[Start ENTRIES PROVIDED]

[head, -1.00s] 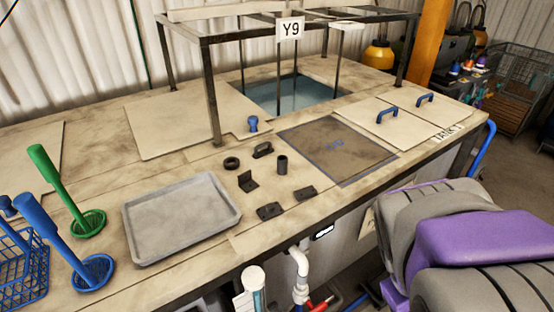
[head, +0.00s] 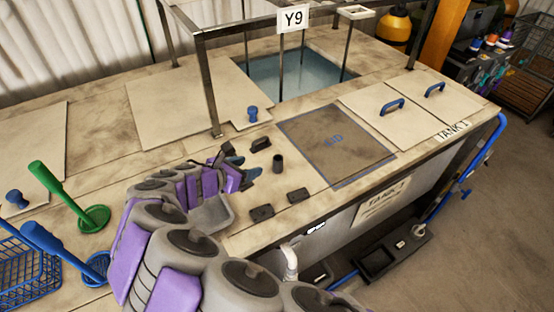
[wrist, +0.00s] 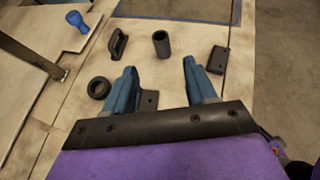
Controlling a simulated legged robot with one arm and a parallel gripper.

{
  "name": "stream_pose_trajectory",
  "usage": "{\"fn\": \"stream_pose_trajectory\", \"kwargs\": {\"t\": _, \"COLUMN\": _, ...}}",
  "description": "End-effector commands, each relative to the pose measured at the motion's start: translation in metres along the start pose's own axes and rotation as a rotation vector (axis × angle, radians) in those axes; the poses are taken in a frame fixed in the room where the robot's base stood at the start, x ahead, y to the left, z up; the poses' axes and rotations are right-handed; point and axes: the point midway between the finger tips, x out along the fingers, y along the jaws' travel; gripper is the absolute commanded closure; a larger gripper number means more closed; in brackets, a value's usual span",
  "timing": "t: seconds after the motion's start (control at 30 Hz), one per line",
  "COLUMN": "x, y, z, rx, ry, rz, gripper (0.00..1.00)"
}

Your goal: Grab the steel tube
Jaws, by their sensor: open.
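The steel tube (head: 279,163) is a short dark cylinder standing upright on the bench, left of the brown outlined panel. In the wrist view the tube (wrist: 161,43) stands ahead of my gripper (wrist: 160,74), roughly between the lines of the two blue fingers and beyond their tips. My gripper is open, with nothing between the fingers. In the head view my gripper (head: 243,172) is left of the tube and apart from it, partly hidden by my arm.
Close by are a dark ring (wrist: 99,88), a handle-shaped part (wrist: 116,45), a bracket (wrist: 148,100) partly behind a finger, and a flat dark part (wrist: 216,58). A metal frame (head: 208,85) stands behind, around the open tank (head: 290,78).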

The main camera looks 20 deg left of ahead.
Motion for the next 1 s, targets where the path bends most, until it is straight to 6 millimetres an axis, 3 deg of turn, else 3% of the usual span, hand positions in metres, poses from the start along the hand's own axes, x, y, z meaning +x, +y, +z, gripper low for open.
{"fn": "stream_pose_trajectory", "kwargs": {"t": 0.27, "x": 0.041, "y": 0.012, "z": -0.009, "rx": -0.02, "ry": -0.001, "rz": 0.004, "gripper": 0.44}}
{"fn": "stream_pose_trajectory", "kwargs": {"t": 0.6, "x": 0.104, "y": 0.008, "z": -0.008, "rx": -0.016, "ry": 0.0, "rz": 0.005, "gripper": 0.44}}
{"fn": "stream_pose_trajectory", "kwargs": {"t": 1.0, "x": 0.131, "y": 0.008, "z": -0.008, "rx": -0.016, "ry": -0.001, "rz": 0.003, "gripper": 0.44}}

[End ENTRIES PROVIDED]
[Start ENTRIES PROVIDED]

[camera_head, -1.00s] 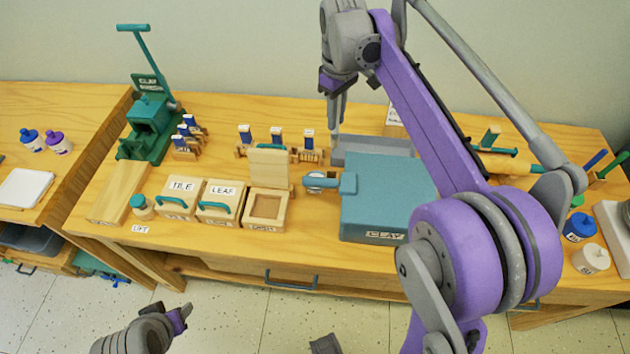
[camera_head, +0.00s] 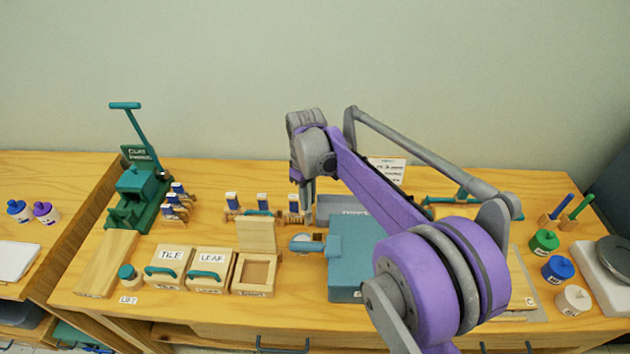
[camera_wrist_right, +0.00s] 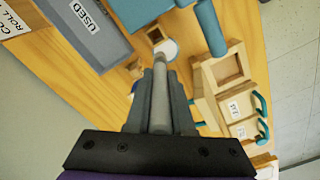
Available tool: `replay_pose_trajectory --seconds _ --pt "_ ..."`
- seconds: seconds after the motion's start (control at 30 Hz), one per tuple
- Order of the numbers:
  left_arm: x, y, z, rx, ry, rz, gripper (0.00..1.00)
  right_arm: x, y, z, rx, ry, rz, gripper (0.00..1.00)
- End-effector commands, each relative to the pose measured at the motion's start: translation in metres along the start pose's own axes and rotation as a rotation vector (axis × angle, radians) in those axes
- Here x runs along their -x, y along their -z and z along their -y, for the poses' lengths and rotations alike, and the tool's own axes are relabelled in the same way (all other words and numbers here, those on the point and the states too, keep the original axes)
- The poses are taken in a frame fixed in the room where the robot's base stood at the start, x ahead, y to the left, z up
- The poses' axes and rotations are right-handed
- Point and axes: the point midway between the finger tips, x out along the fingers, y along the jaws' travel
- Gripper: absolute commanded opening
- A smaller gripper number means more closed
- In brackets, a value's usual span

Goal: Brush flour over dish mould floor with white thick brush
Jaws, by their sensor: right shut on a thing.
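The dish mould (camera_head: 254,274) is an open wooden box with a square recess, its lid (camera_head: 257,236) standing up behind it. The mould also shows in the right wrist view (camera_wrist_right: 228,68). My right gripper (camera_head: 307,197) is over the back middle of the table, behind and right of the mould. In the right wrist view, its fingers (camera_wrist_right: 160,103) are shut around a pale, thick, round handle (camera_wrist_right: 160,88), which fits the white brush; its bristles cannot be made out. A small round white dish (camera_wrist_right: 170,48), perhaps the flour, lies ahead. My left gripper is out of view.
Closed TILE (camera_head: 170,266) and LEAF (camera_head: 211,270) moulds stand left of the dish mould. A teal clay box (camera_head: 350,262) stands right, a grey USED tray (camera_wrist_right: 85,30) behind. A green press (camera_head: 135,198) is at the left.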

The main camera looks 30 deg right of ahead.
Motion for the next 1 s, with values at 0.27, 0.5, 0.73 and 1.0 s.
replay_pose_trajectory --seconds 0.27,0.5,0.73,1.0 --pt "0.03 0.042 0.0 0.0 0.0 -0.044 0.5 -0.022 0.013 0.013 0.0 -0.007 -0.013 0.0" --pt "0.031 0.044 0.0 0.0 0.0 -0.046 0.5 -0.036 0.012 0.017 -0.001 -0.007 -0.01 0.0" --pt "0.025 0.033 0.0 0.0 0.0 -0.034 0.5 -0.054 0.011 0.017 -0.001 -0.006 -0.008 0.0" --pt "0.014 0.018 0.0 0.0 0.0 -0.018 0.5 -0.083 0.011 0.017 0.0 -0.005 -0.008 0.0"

[End ENTRIES PROVIDED]

Repeat only the lines running from "[camera_head, -1.00s]" to "right_arm: x, y, z, rx, ry, rz, gripper", ends included, and leave the pictures out.

» EXERCISE ANSWER:
[camera_head, -1.00s] 
[camera_head, +0.00s] 
[camera_wrist_right, +0.00s] 
Available tool: `replay_pose_trajectory --seconds _ --pt "_ ..."`
- seconds: seconds after the motion's start (control at 30 Hz), one per tuple
- Order of the numbers:
  left_arm: x, y, z, rx, ry, rz, gripper (0.00..1.00)
  right_arm: x, y, z, rx, ry, rz, gripper (0.00..1.00)

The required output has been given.